#### Problem details
Only the lines from the one containing "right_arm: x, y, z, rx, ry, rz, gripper" down to the one containing "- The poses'", inclusive, are to be quoted exactly.

#### Recorded information
________

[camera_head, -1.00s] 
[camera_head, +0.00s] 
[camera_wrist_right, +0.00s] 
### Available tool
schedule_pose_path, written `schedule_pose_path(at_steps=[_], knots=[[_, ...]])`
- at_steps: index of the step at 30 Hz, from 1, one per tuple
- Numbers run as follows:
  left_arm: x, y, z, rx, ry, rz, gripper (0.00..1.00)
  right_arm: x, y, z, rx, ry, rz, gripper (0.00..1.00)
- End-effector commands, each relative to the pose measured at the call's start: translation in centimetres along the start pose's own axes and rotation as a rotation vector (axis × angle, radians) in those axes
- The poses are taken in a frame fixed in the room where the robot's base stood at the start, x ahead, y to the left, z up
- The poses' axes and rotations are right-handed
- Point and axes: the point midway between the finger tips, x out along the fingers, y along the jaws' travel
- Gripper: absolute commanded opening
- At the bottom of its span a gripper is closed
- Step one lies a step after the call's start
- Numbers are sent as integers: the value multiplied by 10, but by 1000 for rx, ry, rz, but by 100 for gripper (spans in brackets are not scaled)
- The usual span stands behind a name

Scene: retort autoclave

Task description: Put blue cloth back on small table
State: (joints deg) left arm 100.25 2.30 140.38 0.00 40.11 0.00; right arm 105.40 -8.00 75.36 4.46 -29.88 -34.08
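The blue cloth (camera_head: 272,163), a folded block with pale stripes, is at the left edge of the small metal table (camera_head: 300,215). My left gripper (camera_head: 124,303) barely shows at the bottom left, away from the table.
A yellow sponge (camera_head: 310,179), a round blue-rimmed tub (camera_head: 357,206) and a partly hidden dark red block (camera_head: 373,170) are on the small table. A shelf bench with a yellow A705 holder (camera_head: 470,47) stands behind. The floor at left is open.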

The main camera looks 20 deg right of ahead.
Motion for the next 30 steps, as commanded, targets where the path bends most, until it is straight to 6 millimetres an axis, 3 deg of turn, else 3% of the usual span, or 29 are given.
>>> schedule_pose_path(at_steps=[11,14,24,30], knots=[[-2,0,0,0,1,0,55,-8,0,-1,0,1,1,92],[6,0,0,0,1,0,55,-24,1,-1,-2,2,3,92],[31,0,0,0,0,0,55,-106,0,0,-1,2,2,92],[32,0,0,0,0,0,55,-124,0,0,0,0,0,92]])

________

#### The reply
  right_arm: x, y, z, rx, ry, rz, gripper (0.00..1.00)
- End-effector commands, each relative to the pose measured at the call's start: translation in centimetres along the start pose's own axes and rotation as a rotation vector (axis × angle, radians) in those axes
- The poses are taken in a frame fixed in the room where the robot's base stood at the start, x ahead, y to the left, z up
- The poses' axes and rotations are right-handed

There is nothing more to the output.